**Your goal:** Write the data out again in full, with no departure from the original.

**Extracted entries:**
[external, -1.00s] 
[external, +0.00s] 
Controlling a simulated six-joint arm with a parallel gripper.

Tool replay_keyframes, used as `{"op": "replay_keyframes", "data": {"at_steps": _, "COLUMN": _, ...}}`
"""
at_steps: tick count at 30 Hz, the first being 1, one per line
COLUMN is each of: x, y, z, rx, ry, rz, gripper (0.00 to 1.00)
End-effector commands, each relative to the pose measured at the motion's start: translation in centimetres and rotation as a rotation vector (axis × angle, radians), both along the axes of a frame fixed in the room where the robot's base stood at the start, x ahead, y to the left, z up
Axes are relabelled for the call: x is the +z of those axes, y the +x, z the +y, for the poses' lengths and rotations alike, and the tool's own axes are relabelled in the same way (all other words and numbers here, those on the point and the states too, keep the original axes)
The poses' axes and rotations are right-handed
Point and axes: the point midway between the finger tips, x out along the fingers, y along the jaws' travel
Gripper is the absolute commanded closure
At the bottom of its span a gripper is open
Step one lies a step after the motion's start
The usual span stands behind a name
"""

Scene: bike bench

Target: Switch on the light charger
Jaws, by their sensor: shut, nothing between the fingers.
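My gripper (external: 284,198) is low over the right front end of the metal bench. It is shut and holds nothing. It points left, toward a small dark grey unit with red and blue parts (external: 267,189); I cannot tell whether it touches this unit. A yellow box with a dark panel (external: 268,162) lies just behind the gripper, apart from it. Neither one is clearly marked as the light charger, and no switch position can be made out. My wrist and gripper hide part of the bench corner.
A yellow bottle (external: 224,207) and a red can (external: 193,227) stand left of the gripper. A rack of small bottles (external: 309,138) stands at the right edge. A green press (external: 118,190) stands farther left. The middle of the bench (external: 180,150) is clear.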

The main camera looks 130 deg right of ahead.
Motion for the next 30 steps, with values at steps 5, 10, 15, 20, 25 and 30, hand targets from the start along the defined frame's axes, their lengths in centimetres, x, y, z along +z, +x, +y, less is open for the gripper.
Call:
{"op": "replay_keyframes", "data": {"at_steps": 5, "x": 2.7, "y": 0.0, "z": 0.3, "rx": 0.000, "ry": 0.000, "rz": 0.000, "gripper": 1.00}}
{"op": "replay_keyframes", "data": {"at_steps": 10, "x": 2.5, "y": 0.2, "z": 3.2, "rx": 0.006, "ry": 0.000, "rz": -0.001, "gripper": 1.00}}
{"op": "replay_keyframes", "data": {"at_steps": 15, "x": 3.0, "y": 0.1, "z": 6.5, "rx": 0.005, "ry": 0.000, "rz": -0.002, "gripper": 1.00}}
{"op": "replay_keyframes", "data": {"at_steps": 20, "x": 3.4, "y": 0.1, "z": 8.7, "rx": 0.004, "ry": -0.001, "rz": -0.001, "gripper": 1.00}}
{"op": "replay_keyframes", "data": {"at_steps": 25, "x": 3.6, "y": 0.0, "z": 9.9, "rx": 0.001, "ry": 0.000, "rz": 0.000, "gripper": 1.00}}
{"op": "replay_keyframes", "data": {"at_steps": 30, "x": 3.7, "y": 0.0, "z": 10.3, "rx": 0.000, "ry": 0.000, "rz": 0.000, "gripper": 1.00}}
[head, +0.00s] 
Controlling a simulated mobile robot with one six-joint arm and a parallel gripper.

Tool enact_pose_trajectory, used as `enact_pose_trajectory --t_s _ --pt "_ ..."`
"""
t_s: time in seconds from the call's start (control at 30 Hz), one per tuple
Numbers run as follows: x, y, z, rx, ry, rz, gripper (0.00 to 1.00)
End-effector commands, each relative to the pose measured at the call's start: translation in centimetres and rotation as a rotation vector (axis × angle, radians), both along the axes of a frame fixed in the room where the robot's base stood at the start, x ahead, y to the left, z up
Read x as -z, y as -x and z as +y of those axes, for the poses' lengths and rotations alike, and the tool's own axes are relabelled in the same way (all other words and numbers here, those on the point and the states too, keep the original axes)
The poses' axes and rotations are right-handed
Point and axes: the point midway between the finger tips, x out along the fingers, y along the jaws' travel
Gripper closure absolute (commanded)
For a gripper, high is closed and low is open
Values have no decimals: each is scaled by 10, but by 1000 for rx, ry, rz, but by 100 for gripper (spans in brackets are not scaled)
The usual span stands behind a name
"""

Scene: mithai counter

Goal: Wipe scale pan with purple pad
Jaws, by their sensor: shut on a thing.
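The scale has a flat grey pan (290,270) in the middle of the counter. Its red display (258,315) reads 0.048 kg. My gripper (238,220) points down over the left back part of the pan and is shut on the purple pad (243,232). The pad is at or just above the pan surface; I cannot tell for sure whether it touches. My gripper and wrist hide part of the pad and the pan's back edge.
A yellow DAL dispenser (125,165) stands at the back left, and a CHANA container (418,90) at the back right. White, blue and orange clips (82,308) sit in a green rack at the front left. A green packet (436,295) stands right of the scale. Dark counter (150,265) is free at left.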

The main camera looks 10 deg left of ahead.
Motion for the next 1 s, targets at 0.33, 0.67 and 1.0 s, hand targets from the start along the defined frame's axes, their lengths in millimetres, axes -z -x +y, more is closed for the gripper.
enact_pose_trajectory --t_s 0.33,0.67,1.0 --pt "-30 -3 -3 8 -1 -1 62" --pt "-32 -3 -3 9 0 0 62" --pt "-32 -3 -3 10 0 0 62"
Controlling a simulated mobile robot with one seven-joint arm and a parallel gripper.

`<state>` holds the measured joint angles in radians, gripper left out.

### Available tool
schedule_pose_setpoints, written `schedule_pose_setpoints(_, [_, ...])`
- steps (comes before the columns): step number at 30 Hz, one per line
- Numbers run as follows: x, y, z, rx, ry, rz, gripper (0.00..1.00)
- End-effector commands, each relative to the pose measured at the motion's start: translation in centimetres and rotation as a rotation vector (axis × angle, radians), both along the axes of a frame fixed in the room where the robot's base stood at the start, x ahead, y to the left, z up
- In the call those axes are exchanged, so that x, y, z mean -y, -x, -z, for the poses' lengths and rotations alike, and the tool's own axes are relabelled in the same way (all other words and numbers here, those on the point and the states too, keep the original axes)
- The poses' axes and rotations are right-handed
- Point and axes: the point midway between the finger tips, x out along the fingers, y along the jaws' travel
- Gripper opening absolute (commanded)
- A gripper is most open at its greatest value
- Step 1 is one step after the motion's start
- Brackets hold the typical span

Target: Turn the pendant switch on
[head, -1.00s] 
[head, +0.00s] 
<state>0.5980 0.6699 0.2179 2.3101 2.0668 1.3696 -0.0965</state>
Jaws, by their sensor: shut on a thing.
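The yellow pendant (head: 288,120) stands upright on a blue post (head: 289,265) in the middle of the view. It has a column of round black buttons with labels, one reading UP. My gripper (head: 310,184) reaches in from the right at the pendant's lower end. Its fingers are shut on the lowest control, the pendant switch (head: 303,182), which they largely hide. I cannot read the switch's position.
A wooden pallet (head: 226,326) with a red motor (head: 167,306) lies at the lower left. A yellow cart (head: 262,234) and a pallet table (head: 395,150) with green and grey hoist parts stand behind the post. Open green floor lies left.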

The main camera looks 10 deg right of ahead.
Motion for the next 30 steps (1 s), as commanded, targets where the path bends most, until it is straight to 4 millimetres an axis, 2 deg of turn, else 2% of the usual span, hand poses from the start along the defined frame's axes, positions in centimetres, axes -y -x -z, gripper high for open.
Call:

**Finished task:**
[external, -1.00s] 
[external, +0.00s] 
Controlling a simulated six-joint arm with a parallel gripper.

Tool replay_keyframes, used as `{"op": "replay_keyframes", "data": {"at_steps": _, "COLUMN": _, ...}}`
"""
at_steps: tick count at 30 Hz, the first being 1, one per line
COLUMN is each of: x, y, z, rx, ry, rz, gripper (0.00 to 1.00)
End-effector commands, each relative to the pose measured at the motion's start: translation in centimetres and rotation as a rotation vector (axis × angle, radians), both along the axes of a frame fixed in the room where the robot's base stood at the start, x ahead, y to the left, z up
Axes are relabelled for the call: x is the +z of those axes, y the +x, z the +y, for the poses' lengths and rotations alike, and the tool's own axes are relabelled in the same way (all other words and numbers here, those on the point and the states too, keep the original axes)
The poses' axes and rotations are right-handed
Point and axes: the point midway between the finger tips, x out along the fingers, y along the jaws' travel
Gripper is the absolute commanded closure
At the bottom of its span a gripper is open
Step one lies a step after the motion's start
The usual span stands behind a name
"""

Scene: bike bench

Target: Switch on the light charger
Jaws, by their sensor: shut, nothing between the fingers.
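My gripper (external: 284,198) is low over the right front end of the metal bench. It is shut and holds nothing. It points left, toward a small dark grey unit with red and blue parts (external: 267,189); I cannot tell whether it touches this unit. A yellow box with a dark panel (external: 268,162) lies just behind the gripper, apart from it. Neither one is clearly marked as the light charger, and no switch position can be made out. My wrist and gripper hide part of the bench corner.
A yellow bottle (external: 224,207) and a red can (external: 193,227) stand left of the gripper. A rack of small bottles (external: 309,138) stands at the right edge. A green press (external: 118,190) stands farther left. The middle of the bench (external: 180,150) is clear.

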The main camera looks 130 deg right of ahead.
Motion for the next 30 steps, with values at steps 5, 10, 15, 20, 25 and 30, hand targets from the start along the defined frame's axes, their lengths in centimetres, x, y, z along +z, +x, +y, less is open for the gripper.
Call:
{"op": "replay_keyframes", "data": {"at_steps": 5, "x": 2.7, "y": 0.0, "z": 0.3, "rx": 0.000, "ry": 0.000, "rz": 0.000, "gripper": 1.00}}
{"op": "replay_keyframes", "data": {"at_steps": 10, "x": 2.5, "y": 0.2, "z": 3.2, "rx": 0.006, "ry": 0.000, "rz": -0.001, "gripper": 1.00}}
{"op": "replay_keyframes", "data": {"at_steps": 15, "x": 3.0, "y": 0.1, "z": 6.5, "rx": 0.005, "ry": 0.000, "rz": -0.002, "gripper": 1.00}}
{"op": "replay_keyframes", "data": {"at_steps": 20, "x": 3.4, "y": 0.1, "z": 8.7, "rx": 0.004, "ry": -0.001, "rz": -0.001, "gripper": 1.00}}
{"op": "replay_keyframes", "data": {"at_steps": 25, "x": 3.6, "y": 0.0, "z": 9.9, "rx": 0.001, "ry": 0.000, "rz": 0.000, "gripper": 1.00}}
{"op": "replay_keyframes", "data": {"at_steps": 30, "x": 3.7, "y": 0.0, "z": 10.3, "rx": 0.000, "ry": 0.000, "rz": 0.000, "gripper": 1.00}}
[head, +0.00s] 
Controlling a simulated mobile robot with one six-joint arm and a parallel gripper.

Tool enact_pose_trajectory, used as `enact_pose_trajectory --t_s _ --pt "_ ..."`
"""
t_s: time in seconds from the call's start (control at 30 Hz), one per tuple
Numbers run as follows: x, y, z, rx, ry, rz, gripper (0.00 to 1.00)
End-effector commands, each relative to the pose measured at the call's start: translation in centimetres and rotation as a rotation vector (axis × angle, radians), both along the axes of a frame fixed in the room where the robot's base stood at the start, x ahead, y to the left, z up
Read x as -z, y as -x and z as +y of those axes, for the poses' lengths and rotations alike, and the tool's own axes are relabelled in the same way (all other words and numbers here, those on the point and the states too, keep the original axes)
The poses' axes and rotations are right-handed
Point and axes: the point midway between the finger tips, x out along the fingers, y along the jaws' travel
Gripper closure absolute (commanded)
For a gripper, high is closed and low is open
Values have no decimals: each is scaled by 10, but by 1000 for rx, ry, rz, but by 100 for gripper (spans in brackets are not scaled)
The usual span stands behind a name
"""

Scene: mithai counter

Goal: Wipe scale pan with purple pad
Jaws, by their sensor: shut on a thing.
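The scale has a flat grey pan (290,270) in the middle of the counter. Its red display (258,315) reads 0.048 kg. My gripper (238,220) points down over the left back part of the pan and is shut on the purple pad (243,232). The pad is at or just above the pan surface; I cannot tell for sure whether it touches. My gripper and wrist hide part of the pad and the pan's back edge.
A yellow DAL dispenser (125,165) stands at the back left, and a CHANA container (418,90) at the back right. White, blue and orange clips (82,308) sit in a green rack at the front left. A green packet (436,295) stands right of the scale. Dark counter (150,265) is free at left.

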The main camera looks 10 deg left of ahead.
Motion for the next 1 s, targets at 0.33, 0.67 and 1.0 s, hand targets from the start along the defined frame's axes, their lengths in millimetres, axes -z -x +y, more is closed for the gripper.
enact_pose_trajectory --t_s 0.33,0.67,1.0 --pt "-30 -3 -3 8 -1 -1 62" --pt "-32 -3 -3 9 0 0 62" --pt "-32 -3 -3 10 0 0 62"
Controlling a simulated mobile robot with one seven-joint arm and a parallel gripper.

`<state>` holds the measured joint angles in radians, gripper left out.

### Available tool
schedule_pose_setpoints, written `schedule_pose_setpoints(_, [_, ...])`
- steps (comes before the columns): step number at 30 Hz, one per line
- Numbers run as follows: x, y, z, rx, ry, rz, gripper (0.00..1.00)
- End-effector commands, each relative to the pose measured at the motion's start: translation in centimetres and rotation as a rotation vector (axis × angle, radians), both along the axes of a frame fixed in the room where the robot's base stood at the start, x ahead, y to the left, z up
- In the call those axes are exchanged, so that x, y, z mean -y, -x, -z, for the poses' lengths and rotations alike, and the tool's own axes are relabelled in the same way (all other words and numbers here, those on the point and the states too, keep the original axes)
- The poses' axes and rotations are right-handed
- Point and axes: the point midway between the finger tips, x out along the fingers, y along the jaws' travel
- Gripper opening absolute (commanded)
- A gripper is most open at its greatest value
- Step 1 is one step after the motion's start
- Brackets hold the typical span

Target: Turn the pendant switch on
[head, -1.00s] 
[head, +0.00s] 
<state>0.5980 0.6699 0.2179 2.3101 2.0668 1.3696 -0.0965</state>
Jaws, by their sensor: shut on a thing.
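The yellow pendant (head: 288,120) stands upright on a blue post (head: 289,265) in the middle of the view. It has a column of round black buttons with labels, one reading UP. My gripper (head: 310,184) reaches in from the right at the pendant's lower end. Its fingers are shut on the lowest control, the pendant switch (head: 303,182), which they largely hide. I cannot read the switch's position.
A wooden pallet (head: 226,326) with a red motor (head: 167,306) lies at the lower left. A yellow cart (head: 262,234) and a pallet table (head: 395,150) with green and grey hoist parts stand behind the post. Open green floor lies left.

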The main camera looks 10 deg right of ahead.
Motion for the next 30 steps (1 s), as commanded, targets where the path bends most, until it is straight to 4 millimetres an axis, 2 deg of turn, else 2% of the usual span, hand poses from the start along the defined frame's axes, positions in centimetres, axes -y -x -z, gripper high for open.
Call:

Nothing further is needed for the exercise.